→ **WORK TO BE COMPLETED**
In the records below, find the line containing "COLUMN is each" and the line containing "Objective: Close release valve"; please repeat exactly the lines from one to the other, both included, and nothing more.

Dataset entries
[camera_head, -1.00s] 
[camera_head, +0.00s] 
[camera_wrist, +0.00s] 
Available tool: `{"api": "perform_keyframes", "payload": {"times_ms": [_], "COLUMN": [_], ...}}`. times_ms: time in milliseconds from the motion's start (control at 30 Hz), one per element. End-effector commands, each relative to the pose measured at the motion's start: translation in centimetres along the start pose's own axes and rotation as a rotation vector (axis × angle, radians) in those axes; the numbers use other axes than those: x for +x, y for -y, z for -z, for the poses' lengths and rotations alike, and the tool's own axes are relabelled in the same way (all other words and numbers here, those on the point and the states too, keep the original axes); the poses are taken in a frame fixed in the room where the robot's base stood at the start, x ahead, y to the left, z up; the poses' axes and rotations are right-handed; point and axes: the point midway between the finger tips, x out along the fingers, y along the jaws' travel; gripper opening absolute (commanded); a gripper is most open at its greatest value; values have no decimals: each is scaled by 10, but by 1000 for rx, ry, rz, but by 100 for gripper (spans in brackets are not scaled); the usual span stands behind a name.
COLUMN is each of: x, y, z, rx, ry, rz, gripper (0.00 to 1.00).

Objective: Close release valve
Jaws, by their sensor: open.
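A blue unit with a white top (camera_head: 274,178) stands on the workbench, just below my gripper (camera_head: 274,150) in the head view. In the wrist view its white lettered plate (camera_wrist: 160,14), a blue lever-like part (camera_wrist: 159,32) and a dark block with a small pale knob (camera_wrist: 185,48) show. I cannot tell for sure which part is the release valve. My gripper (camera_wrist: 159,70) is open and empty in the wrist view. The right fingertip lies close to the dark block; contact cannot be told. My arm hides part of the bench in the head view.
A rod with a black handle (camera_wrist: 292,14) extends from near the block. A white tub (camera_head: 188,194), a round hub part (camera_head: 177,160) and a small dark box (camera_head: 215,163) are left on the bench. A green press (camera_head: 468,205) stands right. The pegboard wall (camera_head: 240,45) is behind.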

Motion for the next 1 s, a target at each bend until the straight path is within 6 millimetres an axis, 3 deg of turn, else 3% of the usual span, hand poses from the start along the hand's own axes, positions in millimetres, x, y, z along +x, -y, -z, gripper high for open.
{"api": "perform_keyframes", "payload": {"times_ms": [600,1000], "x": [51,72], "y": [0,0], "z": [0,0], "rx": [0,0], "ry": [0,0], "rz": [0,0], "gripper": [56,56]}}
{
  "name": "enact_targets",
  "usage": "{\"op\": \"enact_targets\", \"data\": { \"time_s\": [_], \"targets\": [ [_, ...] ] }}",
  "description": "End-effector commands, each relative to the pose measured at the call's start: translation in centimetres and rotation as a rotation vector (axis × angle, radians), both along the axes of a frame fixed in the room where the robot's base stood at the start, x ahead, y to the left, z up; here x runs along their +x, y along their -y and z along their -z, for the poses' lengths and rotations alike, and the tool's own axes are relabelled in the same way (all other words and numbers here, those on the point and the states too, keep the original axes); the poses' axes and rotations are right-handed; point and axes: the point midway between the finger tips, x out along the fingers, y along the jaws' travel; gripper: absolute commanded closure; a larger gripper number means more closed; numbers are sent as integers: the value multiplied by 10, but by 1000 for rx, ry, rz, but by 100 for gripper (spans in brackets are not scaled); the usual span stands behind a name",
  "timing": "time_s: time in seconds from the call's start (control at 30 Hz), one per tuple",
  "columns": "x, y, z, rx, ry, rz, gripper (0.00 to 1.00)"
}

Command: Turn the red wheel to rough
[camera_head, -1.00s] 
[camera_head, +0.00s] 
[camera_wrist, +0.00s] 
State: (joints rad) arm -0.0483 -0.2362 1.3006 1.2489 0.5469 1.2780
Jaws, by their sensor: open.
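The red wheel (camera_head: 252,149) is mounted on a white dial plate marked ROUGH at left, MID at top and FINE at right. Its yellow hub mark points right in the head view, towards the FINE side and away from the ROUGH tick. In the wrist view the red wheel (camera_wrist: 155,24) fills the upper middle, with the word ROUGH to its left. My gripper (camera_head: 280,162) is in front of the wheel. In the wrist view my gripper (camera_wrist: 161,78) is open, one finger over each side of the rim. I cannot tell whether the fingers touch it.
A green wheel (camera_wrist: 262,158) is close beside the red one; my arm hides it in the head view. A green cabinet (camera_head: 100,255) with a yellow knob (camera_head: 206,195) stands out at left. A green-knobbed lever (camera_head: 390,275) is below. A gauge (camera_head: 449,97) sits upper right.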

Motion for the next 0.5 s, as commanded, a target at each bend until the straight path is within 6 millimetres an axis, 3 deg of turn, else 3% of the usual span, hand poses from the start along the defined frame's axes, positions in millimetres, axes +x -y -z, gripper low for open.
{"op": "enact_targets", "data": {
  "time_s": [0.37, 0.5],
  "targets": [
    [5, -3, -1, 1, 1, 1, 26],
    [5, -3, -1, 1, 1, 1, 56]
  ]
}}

→ **OUTPUT OF THE EXERCISE**
COLUMN is each of: x, y, z, rx, ry, rz, gripper (0.00 to 1.00).

Objective: Close release valve

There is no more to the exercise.